In the cybersphere, reviews mostly were along the same vein as the printed stuff.  Deirdre Donovan on CurtainUp pointed out, for instance, that “Old Hats is . . . loaded with laughs” even as it “adds new-fangled material.”  “The light-hearted show has its sobering, and even tragic-tinged, moments,” remarked the cyber-reviewer, however.  Old Hats is “a brilliant new piece that has one foot in the past, one in the present,” concluded Donovan, but “[t]here's nothing stale here.”  On TheaterMania, Kimberly Kaye asserted, “We laugh, inexplicably and uproariously” at the “parade of vignettes and musical interludes.”  Of the clown pair, she wrote,Their ability to defy and exceed expectations simultaneously is the magic trick that dazzles most, and lingers.”  Finally, Talkin’ Broadway’s Matthew Murray struck the only generally negative note.  Having extolled the wonders of Irwin and Shiner’s gags, Murray added that they “don’t need any additional help—yet they receive it anyway.  It comes courtesy of Nellie McKay and her band.”  While he didn’t object to the songs themselves, he complained that “so many such additions (there are seven full-length numbers), which receive so little participation from the ostensible stars, quickly spoil the flow and flavor of the proceedings.”  Then Murray noted that “[director Tina] Landau has apparently not entirely decided whether this is supposed to be a rebirth of a moribund form or an elaborate comment on it,” observing that there was a lack of coordination among Mercier’s costumes and sets, Peter Kaczorowski’s lighting, and Harrington’s projections with respect to the tone.  In the end, Murray insisted, “no point beyond the resiliency of the practitioners is ever made.”  (I’m not sure what he expected from a clown vaudeville.  It isn’t Ibsen or Chekhov he was seeing!)  Murray’s final comment?  “The biggest flaw of Old Hats is that not enough people involved have seen that they can, and should, leave Irwin and Shiner alone far more often than they do.”  (By the way, how come all these cyber-reviewers have double initials: DD, KK, MM?  Is that a job requirement?)

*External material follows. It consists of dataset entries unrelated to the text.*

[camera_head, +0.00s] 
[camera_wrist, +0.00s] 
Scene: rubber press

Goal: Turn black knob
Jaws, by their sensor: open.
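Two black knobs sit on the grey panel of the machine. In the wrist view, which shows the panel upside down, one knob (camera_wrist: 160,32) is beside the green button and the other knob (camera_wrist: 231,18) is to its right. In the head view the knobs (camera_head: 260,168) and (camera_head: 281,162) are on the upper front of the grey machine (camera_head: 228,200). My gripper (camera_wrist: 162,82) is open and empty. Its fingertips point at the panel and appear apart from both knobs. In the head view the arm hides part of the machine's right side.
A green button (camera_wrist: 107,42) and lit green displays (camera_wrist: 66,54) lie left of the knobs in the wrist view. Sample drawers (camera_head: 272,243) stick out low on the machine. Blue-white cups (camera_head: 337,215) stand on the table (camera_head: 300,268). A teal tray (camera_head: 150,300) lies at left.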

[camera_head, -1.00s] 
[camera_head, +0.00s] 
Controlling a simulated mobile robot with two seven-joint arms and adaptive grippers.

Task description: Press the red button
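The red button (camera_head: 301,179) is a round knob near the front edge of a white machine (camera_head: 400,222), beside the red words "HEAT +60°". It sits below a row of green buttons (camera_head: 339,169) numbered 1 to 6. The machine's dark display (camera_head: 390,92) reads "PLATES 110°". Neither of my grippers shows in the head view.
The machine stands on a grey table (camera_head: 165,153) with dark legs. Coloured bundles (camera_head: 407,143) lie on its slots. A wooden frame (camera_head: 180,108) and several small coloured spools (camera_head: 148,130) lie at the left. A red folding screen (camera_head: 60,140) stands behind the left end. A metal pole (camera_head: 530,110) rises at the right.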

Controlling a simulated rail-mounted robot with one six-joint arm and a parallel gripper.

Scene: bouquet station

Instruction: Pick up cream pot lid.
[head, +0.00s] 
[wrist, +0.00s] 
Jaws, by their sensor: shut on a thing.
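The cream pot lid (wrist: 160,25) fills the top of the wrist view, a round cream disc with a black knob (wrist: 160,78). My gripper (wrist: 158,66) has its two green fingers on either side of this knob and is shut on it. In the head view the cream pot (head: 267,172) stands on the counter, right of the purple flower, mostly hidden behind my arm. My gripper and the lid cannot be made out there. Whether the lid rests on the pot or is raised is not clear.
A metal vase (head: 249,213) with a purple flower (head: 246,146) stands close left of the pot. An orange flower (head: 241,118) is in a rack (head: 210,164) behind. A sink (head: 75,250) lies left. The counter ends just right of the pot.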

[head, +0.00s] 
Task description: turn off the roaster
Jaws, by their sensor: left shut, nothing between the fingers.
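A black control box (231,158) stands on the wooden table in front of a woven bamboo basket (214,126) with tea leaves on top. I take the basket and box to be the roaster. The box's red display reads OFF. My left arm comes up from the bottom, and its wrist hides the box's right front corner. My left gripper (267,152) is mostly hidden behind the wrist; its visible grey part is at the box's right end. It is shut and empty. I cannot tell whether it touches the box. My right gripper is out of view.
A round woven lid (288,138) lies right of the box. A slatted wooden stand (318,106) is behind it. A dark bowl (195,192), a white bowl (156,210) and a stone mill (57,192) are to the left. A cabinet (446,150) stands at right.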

Look, I said I’m not a big fan of clowns as a rule, but I enjoy Irwin and Shiner thoroughly.  I don’t find them so bereft of import as Murray apparently does—it’s just subtler than straight drama, and it’s couched in clown terms, so you have to suss it out a little.  But it isn’t supposed to be so laden with social commentary that the silliness is overwhelmed—that isn’t clowning.  Do people go to ballet to see social commentary?  Not much, I wouldn’t think.  They go to see superb physical control and graceful, powerful movement expressing emotions and thoughts.  Well, that’s what Irwin and Shiner do—with an emphasis on humor rather than grace, perhaps, but with the same display of bodily control and expressiveness.  It happens that these two go beyond mere expert physicality: they’re immensely clever, inventive, and creative, so that what they do isn’t just well-executed, but often surprising and astounding.  That’s way more than enough to make good theater—and good clowning.  To demand more strikes me not only as excessive, but arrogant as well.